- What is expected -
Note how many lines in the entries contain the string "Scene", then give that number and nothing else.

- Material -
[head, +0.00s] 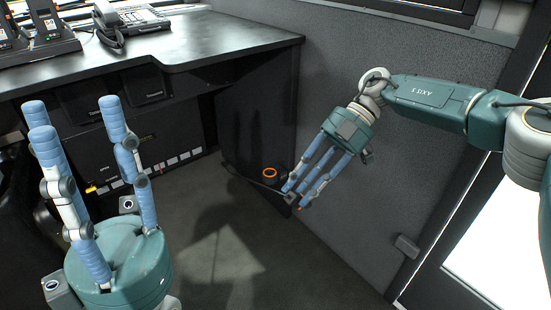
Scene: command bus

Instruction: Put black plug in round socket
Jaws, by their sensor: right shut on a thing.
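My right gripper (294,194) reaches down from the right, its blue fingers closed together beside the lower end of the desk's dark side panel. It is shut on a small dark piece at the fingertips, which appears to be the black plug (290,198); the fingers hide most of it. A thin cable runs left from there. An orange ring (270,173), which may be the round socket, is just up and left of the fingertips. A gap shows between them in the picture; depth is unclear. My left gripper (74,115) points up at the lower left, fingers spread, open and empty.
A black desk (200,50) with a telephone (138,18) and charging radios (40,25) fills the upper left. A grey wall (375,165) stands behind my right arm. A door is at the right. The dark floor (225,250) between my grippers is clear.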

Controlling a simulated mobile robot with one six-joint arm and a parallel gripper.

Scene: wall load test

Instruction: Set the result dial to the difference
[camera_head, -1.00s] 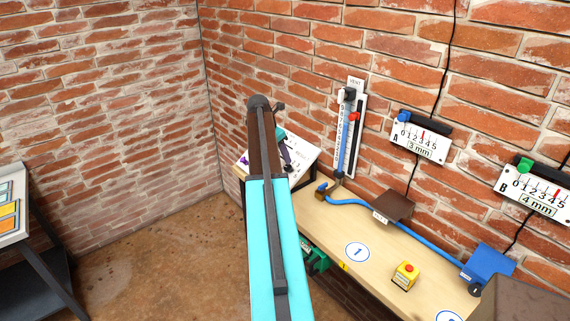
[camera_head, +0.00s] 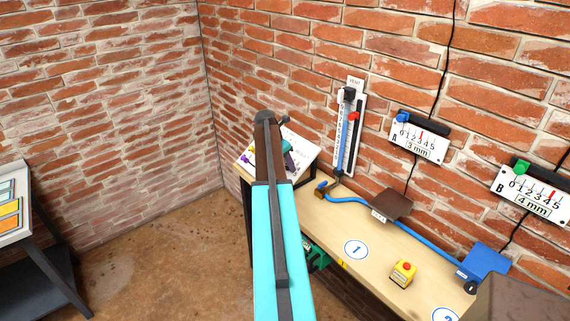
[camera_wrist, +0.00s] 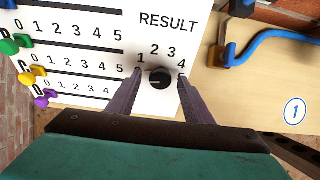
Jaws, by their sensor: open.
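The black result dial (camera_wrist: 160,78) sits on a white panel under the word RESULT, with numbers 1 to 4 visible around it. A light mark on the dial points left. My gripper (camera_wrist: 159,73) is open, with one purple finger on each side of the dial; I cannot tell whether they touch it. In the head view the panel (camera_head: 300,146) lies at the table's far end, partly behind my arm. Gauge A (camera_head: 418,140) on the wall reads 3 mm. Gauge B (camera_head: 533,195) reads 4 mm.
Slider rows with green (camera_wrist: 10,47), yellow (camera_wrist: 38,71) and purple (camera_wrist: 42,101) knobs lie left of the dial. A blue hose (camera_head: 346,199) runs along the table from a wall-mounted scale (camera_head: 348,130). A yellow box with a red button (camera_head: 403,274) stands on the table.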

- Written answer -
2